When to use Hedges' g
Hedges' g is a bias-corrected effect size based on d. In small samples, Cohen's d tends to be slightly upward biased. Hedges' g applies a correction factor and is often preferred in meta-analysis.
As sample sizes get larger, Cohen's d and Hedges' g become very similar.
Worked example
Suppose a study compares test scores between two workshops:
- Workshop A: M = 78.4, SD = 10.5, n = 35
- Workshop B: M = 72.1, SD = 9.8, n = 40
Entering these into the calculator yields a positive d, indicating Workshop A outperformed Workshop B. If d is around 0.6, that would generally be interpreted as a medium-to-large difference.
Best practices for reporting effect sizes
- Report the exact value (e.g., d = 0.57) rather than only labels.
- Include confidence intervals whenever possible.
- State direction clearly (which group had the higher mean).
- Avoid over-reliance on generic "small/medium/large" labels.

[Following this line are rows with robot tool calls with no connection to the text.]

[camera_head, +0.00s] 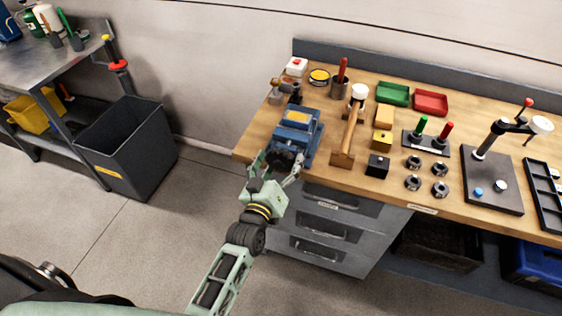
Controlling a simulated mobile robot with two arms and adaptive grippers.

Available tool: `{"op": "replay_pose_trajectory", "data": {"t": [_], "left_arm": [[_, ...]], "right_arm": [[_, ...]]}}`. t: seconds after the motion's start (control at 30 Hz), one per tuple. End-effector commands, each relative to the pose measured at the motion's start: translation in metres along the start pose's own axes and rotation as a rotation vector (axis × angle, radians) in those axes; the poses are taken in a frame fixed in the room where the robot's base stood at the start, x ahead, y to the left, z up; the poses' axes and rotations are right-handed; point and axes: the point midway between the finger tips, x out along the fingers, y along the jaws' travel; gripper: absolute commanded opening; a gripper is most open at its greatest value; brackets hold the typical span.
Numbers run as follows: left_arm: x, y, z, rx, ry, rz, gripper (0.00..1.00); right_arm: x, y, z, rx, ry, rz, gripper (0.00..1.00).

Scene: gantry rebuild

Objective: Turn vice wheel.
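The blue vice (299,127) stands at the left end of the wooden workbench. Its dark wheel (284,157) faces the front edge of the bench. My left gripper (277,164) is at the wheel, with its two fingers spread, one to the left of the wheel and one to the right. The fingers look open. I cannot tell whether either finger touches the rim. The gripper body hides the lower part of the wheel. My right gripper is not in view.
Grey drawers (325,232) are under the bench. A dark bin (132,155) stands on the floor at left. The floor between is clear.

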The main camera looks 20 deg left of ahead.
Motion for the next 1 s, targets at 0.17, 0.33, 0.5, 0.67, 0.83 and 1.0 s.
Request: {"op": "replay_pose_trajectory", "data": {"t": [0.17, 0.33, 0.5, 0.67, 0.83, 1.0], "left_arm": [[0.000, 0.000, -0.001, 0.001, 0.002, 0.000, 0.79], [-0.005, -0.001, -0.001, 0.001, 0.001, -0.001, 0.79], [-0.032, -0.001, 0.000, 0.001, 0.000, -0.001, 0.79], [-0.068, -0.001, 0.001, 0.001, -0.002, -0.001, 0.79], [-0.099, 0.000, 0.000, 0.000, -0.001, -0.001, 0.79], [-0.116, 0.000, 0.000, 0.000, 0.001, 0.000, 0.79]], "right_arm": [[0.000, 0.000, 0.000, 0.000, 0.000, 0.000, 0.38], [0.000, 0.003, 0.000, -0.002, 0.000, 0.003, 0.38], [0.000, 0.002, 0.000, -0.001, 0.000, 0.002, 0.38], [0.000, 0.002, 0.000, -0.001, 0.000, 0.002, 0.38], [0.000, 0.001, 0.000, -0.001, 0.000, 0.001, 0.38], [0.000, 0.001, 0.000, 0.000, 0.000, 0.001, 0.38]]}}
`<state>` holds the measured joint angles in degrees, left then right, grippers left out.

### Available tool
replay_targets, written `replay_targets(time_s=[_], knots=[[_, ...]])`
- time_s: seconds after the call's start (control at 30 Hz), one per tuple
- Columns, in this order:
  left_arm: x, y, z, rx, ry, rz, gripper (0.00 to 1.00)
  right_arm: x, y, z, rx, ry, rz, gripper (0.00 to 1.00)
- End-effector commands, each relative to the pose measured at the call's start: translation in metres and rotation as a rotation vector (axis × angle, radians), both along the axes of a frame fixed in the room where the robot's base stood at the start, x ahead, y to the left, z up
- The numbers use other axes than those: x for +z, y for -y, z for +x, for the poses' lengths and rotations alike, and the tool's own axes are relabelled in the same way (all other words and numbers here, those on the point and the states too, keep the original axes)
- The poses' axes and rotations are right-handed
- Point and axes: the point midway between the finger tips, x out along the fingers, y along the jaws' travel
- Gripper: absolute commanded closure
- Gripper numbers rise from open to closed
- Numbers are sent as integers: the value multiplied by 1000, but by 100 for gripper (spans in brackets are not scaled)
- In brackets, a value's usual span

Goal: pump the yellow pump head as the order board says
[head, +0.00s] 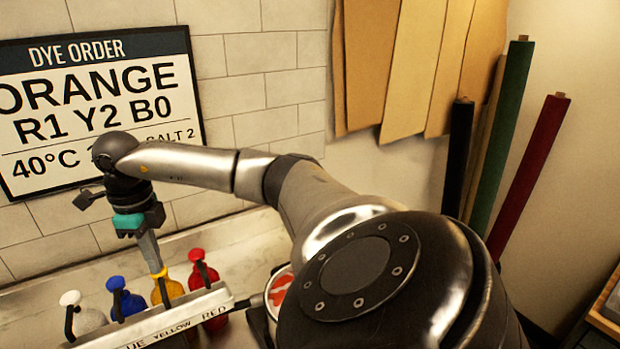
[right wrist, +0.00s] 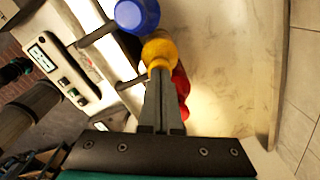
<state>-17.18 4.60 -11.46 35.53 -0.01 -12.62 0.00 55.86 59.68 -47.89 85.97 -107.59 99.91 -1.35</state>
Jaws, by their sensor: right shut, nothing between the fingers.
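The order board (head: 100,105) on the wall reads "DYE ORDER, ORANGE, R1 Y2 B0, 40°C"; my right arm partly covers its lower line, which ends in "SALT 2". The yellow pump head (head: 160,272) tops a yellow bottle (head: 169,292) between the blue and red ones. My right gripper (head: 156,270) is shut and empty, pointing down with its fingertips at the yellow pump head. In the right wrist view the fingertips (right wrist: 160,76) overlap the yellow pump head (right wrist: 159,50); I cannot tell whether they press on it. My left gripper is in neither view.
Blue (head: 116,284), red (head: 196,256) and white (head: 70,298) pump heads stand in the same row, close beside the yellow one. A labelled white rail (head: 150,325) runs in front. In the right wrist view a panel with a small display (right wrist: 42,58) lies at left.

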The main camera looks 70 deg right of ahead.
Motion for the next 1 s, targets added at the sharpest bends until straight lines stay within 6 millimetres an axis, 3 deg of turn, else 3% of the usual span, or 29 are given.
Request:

- Pair effect size with domain-specific practical interpretation.
Limitations and assumptions
1) Independent groups assumption
This calculator is for independent-samples designs. For paired/repeated-measures data, use a repeated-measures effect size variant.
2) Comparable measurement scale
Both groups should be measured on the same outcome scale. Mixed scales require transformation before direct comparison.
3) Sensitivity to non-normality and heteroscedasticity
Cohen's d is widely used and robust in many settings, but severe skew, outliers, or dramatically unequal variances may warrant additional checks or alternative estimators.
Final takeaway
Cohen's d is one of the most useful ways to communicate practical impact. Use this calculator to quickly quantify the magnitude of differences, and combine the output with confidence intervals, study design quality, and real-world consequences for responsible interpretation.